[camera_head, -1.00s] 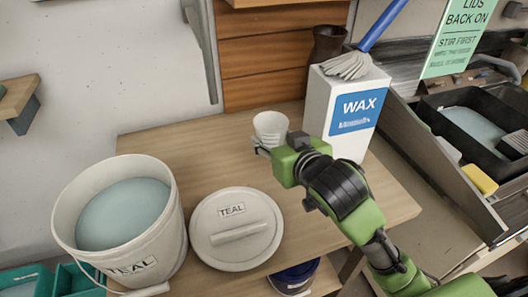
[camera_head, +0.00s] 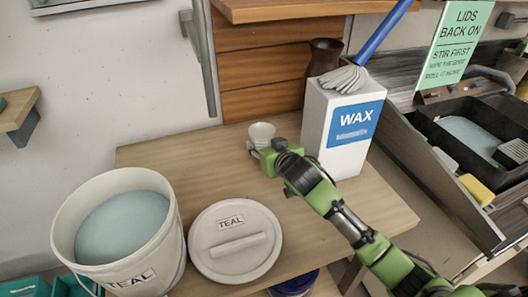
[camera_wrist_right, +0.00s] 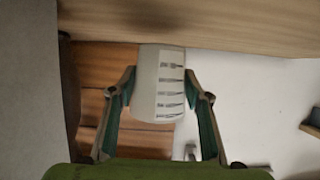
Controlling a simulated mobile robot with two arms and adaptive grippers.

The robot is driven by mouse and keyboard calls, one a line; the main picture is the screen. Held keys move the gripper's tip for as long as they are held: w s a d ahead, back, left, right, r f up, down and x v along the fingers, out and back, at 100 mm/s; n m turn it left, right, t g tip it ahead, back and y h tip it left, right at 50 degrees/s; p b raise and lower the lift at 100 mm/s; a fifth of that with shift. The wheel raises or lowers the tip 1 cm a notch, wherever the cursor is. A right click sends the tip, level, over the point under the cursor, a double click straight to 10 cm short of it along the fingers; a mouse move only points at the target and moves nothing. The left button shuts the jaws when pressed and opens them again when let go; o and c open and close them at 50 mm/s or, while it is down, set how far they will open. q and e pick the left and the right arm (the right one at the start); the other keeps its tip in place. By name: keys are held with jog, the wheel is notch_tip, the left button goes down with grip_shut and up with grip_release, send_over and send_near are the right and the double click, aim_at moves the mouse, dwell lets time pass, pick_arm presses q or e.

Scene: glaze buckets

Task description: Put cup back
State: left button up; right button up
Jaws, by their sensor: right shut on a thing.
━━━━━━
**WRITTEN TASK**
Write out, word for word, the lines from the start of the data through the one holding "Controlling a simulated". Omit pictures.

**THE OUTPUT**
[camera_head, -1.00s] 
[camera_head, +0.00s] 
[camera_wrist_right, +0.00s] 
Controlling a simulated mobile robot with two arms and adaptive grippers.

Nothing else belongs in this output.